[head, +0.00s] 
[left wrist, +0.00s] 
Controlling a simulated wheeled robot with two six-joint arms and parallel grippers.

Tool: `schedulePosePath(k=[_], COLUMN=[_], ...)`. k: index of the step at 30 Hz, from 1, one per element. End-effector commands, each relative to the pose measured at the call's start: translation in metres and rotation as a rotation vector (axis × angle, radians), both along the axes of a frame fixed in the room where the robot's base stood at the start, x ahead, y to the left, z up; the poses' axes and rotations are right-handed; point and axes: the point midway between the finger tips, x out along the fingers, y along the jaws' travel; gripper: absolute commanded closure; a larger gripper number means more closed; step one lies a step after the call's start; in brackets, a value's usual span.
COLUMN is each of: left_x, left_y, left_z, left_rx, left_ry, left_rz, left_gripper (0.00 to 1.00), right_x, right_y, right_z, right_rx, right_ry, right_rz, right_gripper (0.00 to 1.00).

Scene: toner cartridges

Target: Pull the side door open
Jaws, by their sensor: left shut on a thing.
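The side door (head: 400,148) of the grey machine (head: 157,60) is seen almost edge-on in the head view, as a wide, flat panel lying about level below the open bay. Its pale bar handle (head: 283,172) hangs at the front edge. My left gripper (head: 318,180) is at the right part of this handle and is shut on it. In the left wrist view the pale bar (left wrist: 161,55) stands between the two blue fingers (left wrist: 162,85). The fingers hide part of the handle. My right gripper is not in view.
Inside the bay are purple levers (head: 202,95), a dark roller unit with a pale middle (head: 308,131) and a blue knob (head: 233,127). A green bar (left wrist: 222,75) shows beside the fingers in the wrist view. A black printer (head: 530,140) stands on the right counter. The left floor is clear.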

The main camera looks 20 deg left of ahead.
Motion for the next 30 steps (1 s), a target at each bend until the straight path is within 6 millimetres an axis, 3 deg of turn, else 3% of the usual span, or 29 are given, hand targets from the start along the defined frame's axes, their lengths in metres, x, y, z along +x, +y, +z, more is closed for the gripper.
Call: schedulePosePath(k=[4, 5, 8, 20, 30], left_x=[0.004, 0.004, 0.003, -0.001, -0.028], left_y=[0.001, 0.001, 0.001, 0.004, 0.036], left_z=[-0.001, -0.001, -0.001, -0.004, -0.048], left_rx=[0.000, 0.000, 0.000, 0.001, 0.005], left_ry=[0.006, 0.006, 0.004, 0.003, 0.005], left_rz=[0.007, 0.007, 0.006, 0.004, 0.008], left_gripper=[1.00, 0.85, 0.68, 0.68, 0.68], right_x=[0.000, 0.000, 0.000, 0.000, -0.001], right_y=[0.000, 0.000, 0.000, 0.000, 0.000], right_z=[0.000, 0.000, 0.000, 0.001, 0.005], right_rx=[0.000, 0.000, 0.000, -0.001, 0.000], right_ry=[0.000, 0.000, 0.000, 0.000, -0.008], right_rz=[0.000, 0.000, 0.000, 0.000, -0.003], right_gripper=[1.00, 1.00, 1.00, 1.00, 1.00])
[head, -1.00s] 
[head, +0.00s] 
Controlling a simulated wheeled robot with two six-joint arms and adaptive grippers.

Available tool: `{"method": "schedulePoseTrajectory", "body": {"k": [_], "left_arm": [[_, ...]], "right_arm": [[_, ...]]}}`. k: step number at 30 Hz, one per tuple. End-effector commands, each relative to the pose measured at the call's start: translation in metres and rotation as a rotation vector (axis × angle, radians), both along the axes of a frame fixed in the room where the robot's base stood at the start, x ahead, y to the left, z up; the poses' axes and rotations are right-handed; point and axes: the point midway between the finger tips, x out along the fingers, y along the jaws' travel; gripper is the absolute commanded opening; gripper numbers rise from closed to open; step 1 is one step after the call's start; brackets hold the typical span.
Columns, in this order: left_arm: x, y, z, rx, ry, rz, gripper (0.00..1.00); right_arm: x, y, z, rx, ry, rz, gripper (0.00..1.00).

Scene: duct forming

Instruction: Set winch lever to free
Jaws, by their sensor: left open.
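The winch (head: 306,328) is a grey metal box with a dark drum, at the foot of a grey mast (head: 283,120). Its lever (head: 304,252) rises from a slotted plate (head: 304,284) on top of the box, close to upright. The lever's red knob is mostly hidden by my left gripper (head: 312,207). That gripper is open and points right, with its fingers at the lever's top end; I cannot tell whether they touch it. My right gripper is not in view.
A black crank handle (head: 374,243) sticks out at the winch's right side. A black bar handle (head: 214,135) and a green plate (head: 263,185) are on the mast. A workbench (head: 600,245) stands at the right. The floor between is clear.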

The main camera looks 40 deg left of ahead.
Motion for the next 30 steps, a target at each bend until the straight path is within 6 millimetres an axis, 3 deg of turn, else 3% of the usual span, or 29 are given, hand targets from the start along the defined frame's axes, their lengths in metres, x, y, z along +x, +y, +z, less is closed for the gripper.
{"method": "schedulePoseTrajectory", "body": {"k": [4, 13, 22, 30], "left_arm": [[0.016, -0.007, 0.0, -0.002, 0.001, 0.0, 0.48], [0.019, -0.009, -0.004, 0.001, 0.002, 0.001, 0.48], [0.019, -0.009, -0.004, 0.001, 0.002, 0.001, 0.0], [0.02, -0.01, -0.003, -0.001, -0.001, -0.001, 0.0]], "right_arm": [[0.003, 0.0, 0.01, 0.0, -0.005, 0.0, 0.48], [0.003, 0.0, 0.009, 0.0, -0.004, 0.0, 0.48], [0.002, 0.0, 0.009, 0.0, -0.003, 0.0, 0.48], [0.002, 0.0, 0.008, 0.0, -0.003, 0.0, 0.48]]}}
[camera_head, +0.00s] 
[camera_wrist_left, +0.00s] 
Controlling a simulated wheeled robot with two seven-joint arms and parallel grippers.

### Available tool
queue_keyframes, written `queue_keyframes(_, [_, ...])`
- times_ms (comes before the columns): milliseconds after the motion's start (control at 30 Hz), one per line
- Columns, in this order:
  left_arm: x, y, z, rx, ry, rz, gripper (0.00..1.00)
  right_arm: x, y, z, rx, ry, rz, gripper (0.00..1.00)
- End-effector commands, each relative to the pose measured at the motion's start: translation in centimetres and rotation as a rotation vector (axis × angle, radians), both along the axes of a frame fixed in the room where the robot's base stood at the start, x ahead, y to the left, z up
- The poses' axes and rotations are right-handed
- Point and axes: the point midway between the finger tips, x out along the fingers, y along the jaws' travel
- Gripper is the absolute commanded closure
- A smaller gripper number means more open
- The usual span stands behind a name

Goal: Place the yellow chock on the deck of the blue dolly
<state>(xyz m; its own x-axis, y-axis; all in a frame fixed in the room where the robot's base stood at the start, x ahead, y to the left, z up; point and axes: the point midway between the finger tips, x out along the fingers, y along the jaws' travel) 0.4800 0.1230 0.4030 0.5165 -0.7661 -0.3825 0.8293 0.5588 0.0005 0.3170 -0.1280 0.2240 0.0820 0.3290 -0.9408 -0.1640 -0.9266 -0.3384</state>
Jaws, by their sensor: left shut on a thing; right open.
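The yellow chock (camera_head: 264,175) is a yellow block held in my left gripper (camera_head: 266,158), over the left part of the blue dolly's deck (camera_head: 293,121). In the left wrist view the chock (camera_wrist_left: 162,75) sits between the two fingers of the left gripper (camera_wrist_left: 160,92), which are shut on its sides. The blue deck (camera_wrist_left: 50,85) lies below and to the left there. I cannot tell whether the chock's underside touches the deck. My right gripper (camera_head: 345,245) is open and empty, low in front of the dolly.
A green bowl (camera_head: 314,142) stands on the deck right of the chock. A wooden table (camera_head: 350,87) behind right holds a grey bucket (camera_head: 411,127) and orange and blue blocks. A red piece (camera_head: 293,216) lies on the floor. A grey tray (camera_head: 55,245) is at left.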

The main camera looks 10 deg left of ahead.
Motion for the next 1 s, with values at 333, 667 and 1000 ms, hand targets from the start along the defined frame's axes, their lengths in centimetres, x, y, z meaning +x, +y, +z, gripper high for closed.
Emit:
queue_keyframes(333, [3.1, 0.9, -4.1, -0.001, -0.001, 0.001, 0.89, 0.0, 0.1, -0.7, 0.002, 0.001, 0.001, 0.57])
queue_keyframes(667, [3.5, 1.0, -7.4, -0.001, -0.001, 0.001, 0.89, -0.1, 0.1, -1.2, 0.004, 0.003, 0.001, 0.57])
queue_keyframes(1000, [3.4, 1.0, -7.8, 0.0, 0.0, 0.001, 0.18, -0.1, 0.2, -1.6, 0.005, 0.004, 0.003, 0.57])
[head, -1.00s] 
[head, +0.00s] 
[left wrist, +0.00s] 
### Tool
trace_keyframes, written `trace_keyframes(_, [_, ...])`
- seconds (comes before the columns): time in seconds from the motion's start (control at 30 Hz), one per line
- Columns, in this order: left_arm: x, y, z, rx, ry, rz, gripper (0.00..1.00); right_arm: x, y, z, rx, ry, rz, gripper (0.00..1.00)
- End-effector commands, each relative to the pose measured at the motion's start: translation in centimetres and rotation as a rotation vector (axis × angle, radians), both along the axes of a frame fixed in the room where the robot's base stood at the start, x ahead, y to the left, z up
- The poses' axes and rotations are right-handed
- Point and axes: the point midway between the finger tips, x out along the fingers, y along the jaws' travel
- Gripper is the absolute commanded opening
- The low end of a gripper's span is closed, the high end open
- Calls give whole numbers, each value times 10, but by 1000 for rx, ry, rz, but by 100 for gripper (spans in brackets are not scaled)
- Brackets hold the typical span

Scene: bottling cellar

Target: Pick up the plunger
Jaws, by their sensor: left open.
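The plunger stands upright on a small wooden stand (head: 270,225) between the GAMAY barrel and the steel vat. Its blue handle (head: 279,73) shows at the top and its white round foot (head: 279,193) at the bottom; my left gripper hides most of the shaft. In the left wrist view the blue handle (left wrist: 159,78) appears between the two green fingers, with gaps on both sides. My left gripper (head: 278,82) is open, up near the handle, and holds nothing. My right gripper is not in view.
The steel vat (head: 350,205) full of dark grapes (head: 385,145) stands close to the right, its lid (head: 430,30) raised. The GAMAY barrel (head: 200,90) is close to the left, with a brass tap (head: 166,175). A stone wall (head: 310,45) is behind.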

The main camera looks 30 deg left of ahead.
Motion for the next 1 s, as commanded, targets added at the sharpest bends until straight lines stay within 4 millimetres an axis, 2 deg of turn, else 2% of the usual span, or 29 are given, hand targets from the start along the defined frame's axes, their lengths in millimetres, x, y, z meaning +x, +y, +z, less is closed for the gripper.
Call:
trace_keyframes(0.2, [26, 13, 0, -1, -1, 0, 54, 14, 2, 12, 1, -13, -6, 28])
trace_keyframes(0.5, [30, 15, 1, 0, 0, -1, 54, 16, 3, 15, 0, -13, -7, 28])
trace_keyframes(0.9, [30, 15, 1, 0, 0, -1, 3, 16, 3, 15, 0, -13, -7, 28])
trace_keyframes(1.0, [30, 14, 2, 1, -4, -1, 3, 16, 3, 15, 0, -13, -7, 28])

Task to carry out:
Look through the records and gather each line with the word "written".

Solution for this problem:
queue_keyframes, written `queue_keyframes(_, [_, ...])`
trace_keyframes, written `trace_keyframes(_, [_, ...])`

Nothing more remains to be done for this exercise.